I set out this morning to the general ferry area, knowing how much we paid last time and basically nothing else. But you know what? It was enough. I found the right place rather easily, as it was – conveniently for those of us who read Chinese – marked “place to rent boats”. There were three shirtless men inside, so for once I was almost as aware that I was a woman as I was that I was a foreigner. But I told them that we wanted a boat, when, where, and how much we wanted to pay, and they said okay. So we have us a boat!
It took way less time than I expected. This is probably because, when scheduling things in China, I start with the amount of time a given task should take to complete, multiply it by 5, and add on two hours just in case. I remember at TU scheduling meetings back to back with dinners, dinners back to back with events, and running errands in between everything else. Not so in China. The most I will plan for any given day here is three things – morning, afternoon, and evening – plus meals. Run to the post office to mail a letter? That’s going to take all morning. Mass? Just block out all of Saturday evening. Grabbing a few groceries? An entire afternoon, gone – and if you go too late, evening as well.
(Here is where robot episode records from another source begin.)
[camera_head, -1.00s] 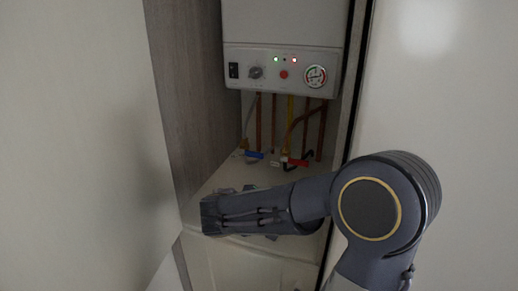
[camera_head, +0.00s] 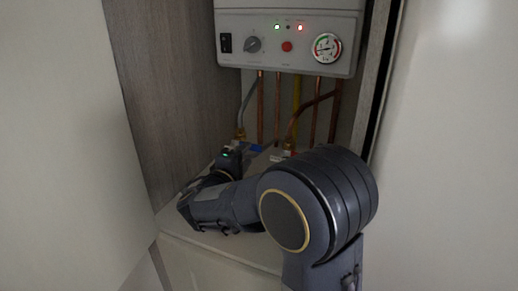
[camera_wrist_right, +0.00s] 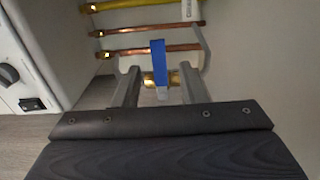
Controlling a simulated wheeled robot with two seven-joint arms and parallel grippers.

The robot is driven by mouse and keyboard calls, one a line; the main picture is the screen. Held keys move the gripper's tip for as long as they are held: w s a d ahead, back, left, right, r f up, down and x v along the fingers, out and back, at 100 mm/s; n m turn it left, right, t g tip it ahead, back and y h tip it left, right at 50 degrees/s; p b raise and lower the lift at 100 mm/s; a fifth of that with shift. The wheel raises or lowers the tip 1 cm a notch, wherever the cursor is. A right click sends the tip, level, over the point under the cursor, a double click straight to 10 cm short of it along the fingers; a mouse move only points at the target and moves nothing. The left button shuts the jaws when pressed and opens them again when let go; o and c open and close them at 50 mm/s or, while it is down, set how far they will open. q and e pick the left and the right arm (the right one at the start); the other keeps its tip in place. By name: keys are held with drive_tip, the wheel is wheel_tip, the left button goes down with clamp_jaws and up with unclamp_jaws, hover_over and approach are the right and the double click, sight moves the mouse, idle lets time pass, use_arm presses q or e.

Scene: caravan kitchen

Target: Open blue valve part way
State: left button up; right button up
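The blue valve handle (camera_head: 256,149) sits low on the pipes under the boiler, partly hidden by my right arm in the head view. In the right wrist view the blue lever (camera_wrist_right: 158,60) stands out in front of a brass fitting (camera_wrist_right: 174,79). My right gripper (camera_wrist_right: 160,72) is open, with one finger on each side of the lever and visible gaps between. In the head view my right gripper (camera_head: 234,151) is at the valve, its fingertips hard to make out. My left gripper is in neither current view.
The white boiler (camera_head: 290,38) hangs above, with a knob, lights and a gauge. Copper pipes (camera_head: 278,100) and a yellow pipe (camera_head: 296,95) run down close by. A grey wood side wall (camera_head: 165,85) bounds the left. A red handle (camera_head: 297,153) shows just behind my arm.

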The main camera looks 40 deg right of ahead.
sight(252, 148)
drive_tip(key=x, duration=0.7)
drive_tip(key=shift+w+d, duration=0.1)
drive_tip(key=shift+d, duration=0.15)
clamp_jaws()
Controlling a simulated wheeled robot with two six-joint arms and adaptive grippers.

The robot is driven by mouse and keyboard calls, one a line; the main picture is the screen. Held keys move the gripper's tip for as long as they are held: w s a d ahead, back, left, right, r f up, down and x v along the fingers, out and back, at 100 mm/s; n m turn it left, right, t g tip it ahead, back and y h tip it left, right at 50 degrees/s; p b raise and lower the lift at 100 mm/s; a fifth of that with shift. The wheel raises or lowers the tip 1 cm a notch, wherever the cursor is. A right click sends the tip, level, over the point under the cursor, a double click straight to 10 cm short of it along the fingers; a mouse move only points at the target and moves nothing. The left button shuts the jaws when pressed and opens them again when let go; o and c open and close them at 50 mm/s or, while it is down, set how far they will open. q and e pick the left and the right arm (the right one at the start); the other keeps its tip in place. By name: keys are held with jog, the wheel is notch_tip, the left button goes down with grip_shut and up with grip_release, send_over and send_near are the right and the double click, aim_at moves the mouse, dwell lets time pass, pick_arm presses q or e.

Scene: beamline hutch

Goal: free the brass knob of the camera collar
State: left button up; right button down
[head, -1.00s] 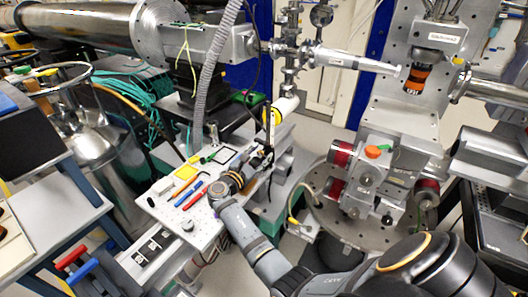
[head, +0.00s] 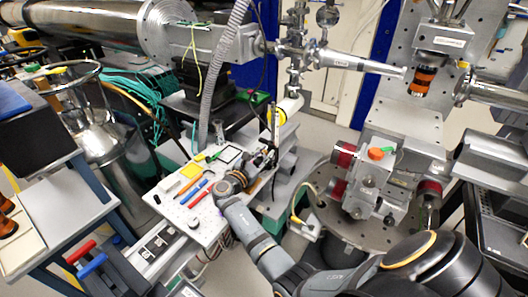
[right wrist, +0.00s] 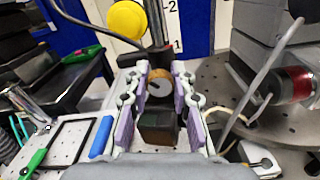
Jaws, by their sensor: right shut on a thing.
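In the right wrist view the brass knob (right wrist: 159,75) has a ribbed brass rim and a pale round face. My right gripper (right wrist: 160,92) is shut on it, with one purple-padded finger on each side. A dark block (right wrist: 157,128) lies between the fingers, nearer the camera. A dark upright post (right wrist: 156,22) rises behind the knob. In the head view my right arm reaches from the lower right to the post at the board's right edge. The knob and collar are too small and covered to make out there. My left gripper is not in view.
A perforated board (head: 210,222) beside the gripper carries several coloured tools and a black frame (head: 229,155). A yellow disc (head: 278,118) is close behind the post. A round perforated plate (head: 322,213) with a metal stage stands to the right. A grey hose (head: 215,75) hangs behind.

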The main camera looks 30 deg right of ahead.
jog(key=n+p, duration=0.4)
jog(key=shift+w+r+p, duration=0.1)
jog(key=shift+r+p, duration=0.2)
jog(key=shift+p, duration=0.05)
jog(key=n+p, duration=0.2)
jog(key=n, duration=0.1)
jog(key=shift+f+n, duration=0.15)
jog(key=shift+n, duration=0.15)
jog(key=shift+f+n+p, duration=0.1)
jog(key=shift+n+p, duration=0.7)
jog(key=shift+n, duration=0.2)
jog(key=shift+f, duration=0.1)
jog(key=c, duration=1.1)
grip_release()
Class today was good. I found the perfect balance of participating in discussion and playing Mahjong on my cell phone so as to optimize learning and minimize boredom. Chinese has been easy lately. I think I’m just coasting.
Today was a big day for goodbyes. Deni, Benjamin, Lester, and Vikki all left, but luckily I ran into three of them as they were literally on their way out! I also went through my cell phone and deleted some numbers so I don’t keep trying to invite Kristina to stuff. It was pretty sad.
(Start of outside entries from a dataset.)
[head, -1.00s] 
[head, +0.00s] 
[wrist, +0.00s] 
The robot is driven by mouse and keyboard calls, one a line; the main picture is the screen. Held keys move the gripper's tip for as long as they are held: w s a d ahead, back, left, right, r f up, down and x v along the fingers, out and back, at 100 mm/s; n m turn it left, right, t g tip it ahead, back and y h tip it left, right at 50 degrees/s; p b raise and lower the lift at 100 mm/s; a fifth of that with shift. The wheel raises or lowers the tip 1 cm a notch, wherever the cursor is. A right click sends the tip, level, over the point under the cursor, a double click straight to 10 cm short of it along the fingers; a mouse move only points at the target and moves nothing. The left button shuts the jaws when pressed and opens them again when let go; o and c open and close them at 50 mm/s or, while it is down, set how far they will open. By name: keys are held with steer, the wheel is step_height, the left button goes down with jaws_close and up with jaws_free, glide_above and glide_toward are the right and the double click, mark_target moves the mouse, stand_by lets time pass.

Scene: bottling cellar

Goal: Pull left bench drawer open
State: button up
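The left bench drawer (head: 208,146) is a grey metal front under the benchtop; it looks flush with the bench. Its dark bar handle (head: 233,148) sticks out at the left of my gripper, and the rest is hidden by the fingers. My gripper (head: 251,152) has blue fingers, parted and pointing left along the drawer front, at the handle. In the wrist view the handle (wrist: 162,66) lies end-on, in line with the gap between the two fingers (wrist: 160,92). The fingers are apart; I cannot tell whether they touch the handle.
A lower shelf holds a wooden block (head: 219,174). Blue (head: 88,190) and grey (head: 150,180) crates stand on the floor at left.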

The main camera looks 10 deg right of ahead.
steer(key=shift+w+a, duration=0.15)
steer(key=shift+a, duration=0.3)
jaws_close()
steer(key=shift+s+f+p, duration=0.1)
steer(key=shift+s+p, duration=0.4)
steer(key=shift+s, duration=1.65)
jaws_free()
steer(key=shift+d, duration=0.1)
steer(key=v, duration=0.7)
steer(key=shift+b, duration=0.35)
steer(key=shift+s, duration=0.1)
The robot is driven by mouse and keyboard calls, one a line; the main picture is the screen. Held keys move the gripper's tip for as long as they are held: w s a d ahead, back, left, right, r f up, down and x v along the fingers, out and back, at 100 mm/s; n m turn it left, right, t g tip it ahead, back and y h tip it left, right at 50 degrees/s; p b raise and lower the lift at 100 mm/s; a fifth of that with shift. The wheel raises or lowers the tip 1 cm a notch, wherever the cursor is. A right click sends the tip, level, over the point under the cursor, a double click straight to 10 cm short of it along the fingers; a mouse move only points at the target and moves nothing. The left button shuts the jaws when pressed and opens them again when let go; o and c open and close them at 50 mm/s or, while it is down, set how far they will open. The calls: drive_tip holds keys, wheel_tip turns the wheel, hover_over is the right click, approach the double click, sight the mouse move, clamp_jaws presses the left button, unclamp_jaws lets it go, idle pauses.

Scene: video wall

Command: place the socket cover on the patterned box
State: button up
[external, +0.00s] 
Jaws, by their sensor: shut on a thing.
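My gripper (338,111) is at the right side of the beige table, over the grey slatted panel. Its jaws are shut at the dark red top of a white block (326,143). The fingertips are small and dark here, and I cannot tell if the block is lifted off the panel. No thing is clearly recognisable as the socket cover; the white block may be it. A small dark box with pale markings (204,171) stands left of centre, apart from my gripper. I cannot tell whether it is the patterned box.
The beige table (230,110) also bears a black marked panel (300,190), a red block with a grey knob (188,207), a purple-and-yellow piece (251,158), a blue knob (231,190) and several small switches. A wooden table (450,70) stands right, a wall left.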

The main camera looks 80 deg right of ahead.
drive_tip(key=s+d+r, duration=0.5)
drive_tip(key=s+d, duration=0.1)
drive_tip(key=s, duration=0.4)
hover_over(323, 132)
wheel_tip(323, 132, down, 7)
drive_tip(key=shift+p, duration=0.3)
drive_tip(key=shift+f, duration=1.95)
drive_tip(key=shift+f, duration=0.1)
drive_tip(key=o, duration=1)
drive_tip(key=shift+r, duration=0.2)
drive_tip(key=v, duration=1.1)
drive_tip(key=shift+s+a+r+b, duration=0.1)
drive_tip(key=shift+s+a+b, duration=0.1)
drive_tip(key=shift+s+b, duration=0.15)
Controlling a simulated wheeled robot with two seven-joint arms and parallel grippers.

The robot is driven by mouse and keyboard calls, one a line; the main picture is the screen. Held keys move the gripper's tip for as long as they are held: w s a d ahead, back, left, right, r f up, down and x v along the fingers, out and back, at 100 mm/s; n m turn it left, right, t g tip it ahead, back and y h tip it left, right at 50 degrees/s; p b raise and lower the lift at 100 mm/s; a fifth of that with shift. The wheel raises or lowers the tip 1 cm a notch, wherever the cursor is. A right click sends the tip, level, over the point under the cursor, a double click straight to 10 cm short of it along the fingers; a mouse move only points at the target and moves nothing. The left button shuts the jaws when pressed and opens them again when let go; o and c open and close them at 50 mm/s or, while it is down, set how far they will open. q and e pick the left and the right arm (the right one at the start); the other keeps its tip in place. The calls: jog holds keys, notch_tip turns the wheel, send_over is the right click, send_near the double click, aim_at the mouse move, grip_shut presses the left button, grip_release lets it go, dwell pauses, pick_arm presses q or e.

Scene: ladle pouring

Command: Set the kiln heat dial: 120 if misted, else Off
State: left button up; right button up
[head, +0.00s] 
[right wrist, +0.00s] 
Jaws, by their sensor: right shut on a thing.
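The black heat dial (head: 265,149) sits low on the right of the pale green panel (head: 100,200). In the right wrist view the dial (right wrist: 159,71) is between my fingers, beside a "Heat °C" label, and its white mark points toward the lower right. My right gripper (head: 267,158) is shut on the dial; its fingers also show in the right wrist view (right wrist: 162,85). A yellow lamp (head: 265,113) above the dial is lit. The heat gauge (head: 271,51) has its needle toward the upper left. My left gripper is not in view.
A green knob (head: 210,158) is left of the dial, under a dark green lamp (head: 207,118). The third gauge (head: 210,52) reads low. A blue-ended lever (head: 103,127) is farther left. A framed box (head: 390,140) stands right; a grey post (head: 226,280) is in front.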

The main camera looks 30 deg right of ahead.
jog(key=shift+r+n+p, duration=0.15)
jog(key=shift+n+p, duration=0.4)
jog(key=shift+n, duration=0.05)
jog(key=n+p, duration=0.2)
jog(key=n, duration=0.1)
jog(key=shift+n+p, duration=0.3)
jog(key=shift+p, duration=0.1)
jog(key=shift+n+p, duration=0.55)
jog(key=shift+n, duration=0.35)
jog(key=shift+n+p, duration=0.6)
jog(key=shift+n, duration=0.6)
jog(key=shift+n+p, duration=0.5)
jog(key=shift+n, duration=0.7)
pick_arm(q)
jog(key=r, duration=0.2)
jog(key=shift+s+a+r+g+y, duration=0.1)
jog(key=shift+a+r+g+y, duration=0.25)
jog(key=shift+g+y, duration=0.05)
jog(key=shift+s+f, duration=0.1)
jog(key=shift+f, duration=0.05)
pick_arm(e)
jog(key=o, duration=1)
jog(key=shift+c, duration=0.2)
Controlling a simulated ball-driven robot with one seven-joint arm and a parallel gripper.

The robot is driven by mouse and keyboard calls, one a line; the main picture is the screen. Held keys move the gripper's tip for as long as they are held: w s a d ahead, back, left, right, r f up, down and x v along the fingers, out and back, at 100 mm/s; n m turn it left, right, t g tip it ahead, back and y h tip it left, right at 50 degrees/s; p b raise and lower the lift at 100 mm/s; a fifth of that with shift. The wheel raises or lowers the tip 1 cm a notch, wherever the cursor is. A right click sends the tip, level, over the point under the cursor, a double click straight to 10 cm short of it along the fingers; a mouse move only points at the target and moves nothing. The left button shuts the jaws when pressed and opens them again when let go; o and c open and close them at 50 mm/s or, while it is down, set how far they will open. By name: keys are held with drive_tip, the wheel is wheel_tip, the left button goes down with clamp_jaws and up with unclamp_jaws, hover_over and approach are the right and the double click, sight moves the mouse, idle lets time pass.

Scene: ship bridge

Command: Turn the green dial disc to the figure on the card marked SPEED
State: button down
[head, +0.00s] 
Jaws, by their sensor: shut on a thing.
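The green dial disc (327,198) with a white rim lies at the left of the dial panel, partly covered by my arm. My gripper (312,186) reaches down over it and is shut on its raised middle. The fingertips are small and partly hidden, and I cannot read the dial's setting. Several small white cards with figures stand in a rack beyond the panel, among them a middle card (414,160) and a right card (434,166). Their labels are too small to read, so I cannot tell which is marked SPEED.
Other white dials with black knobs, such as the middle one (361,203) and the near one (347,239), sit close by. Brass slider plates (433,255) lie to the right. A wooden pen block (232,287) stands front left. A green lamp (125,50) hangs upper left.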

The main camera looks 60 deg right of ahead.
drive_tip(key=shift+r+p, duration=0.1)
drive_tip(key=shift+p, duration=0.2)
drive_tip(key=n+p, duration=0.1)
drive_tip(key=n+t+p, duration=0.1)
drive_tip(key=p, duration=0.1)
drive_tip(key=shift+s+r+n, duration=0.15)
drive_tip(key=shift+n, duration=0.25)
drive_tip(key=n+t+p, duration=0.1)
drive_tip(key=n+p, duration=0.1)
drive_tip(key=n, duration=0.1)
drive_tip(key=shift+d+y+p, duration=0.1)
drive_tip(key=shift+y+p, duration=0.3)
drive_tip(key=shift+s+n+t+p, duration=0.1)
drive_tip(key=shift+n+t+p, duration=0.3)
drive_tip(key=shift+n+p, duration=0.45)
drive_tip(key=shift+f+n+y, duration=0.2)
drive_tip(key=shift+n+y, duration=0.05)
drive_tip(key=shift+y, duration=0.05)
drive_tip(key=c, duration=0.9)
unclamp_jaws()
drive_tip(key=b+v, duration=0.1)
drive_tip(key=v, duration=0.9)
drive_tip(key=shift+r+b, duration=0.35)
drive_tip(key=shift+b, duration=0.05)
This evening, I took Shawn to Mass with me. It was his first time going to Catholic church, although I think he’d been to one of the international Christian fellowships (the kind that don’t talk about God, though). It was interesting, helping this Chinese guy follow along with the Mass – in Chinese. I really wonder, because Christianity is not a part of their culture as it is in the US, how much of it he understood? All references to today’s saints, Peter and Paul, certainly went over his head, and there must be more things like that. Even beyond the concepts, does he even have the vocabulary? If I say 主教 (bishop) or 告解 (confession), does he have any concept of what those mean?
But I guess my Catholic Chinese vocabulary isn’t all that great either. I don’t know what to call the hosts, other than “Jesus’ body”, and we kind of had an argument over whether or not it was bread. I guess I don’t really know exactly what 面包 means, but I don’t know what else to call it!
I will also say, this year has given me a great appreciation for missionaries to foreign lands. It’s hard explaining what we believe in another language! My familiarity with the Mass has helped, of course, but I’m still mostly grasping at straws. Shawn was really curious about the Trinity, so I tried to explain it . . . I know the names of the Three Persons thanks to the Sign of the Cross; Trinity Sunday was a few weeks ago so I know “three persons in one God” is 三位一体; and the Mystery of Faith is 信德的奥迹. I just kind of put those pieces together and prayed.
I talked to Bishop Cai after Mass – we’re getting a new deacon! Looks like there is one more opportunity for me to participate in a special event with my parish here before going home. The ordination is on the 17th of July, and I plan to be flying out on the 20th. For the record, three weeks from right now I will be sitting in the Hong Kong airport – adventuring towards home.